Ternyata tanpa kita sadari apa yang kita tuliskan di media sosial akan menjadi penilaian tersendiri dari orang lain terhadap kita dan pasangan.
Baca juga : Bukan Karena Suami Lebih Tua, ini Fakta Kenapa Istri Terlihat Lebih Tua dari Usianya
Tak salah jika orang yang tak mengenal baik diri kita kemudian menilai negatif jika kita seringkali membuat status curhat, apalagi sampai mengumbar masalah rumah tangga di media sosial.
Semoga kita bisa bijak memanfaatkan media sosial dan tidak kebablasan menuliskan curhat, apalagi yang menyangkut masalah rumah tangga. Ingatlah, konflik yang terjadi dalam rumah tangga kita bukanlah untuk dikonsumsi publik!
Membuka Aib Sendiri Terhitung Dosa
Aib merupakan suatu kondisi buruk seseorang yang seharusnya tidak diungkap ke publik. Jika diketahui orang lain, maka akan menimbulkan perasaan malu yang berdampak psikologis negatif.Itulah sebabnya, Allah SWT melarang keras hamba-hamba-Nya menceritakan kondisi tidak baik tentang seseorang.
Selain berefek negatif terhadap target yang diumbar aibnya, Allah SWT juga akan memberikan dosa terhadap orang yang suka menceritakan aib orang lain.
Ternyata, tidak hanya jika menceritakan aib orang saja. Menceritakan aib sendiri juga terhitung dosa.
Sayangnya, hal ini kerap kita lakukan ketika menghadapi masalah. Atas nama curhat, seseorang dengan mudahnya bercerita tentang aibnya sendiri kepada orang lain. Seperti apa hukumnya? berikut ringkasannya.

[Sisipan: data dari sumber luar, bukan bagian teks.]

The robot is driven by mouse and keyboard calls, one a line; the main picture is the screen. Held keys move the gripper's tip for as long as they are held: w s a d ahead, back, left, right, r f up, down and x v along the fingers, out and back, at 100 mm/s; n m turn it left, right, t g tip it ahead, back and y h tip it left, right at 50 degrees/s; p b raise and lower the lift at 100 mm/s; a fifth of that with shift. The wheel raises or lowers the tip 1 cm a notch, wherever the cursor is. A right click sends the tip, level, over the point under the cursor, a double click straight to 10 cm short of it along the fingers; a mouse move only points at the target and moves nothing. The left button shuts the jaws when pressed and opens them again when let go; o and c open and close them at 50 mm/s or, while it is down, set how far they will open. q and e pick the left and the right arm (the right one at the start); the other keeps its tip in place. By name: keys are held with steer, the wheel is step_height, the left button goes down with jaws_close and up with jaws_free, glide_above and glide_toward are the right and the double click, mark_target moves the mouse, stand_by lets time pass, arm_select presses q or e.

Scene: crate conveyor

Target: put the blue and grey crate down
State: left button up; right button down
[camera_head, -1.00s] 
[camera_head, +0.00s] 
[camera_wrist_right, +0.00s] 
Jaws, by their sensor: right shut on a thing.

Sayangnya, manusia justru dengan tanpa rasa malu berbagi aibnya kepada orang lain. Hal ini dilakukan untuk mendapatkan perasaan lega karena menganggap dirinya sudah berbagi tentang aib dirinya yang dipendam selama ini. Rasulullah SAW juga melarang keras umatnya yang berbagi aib kepada orang lain.
"Setiap umatku dimaafkan kecuali orang yang terang-terangan (melakukan maksiat). Dan termasuk terang-terangan adalah seseorang yang melakukan perbuatan maksiat di malam hari, kemudian di paginya ia berkata: wahai fulan, kemarin aku telah melakukan ini dan itu – padahal Allah telah menutupnya- dan di pagi harinya ia membuka tutupan Allah atas dirinya." (HR Bukhori Muslim).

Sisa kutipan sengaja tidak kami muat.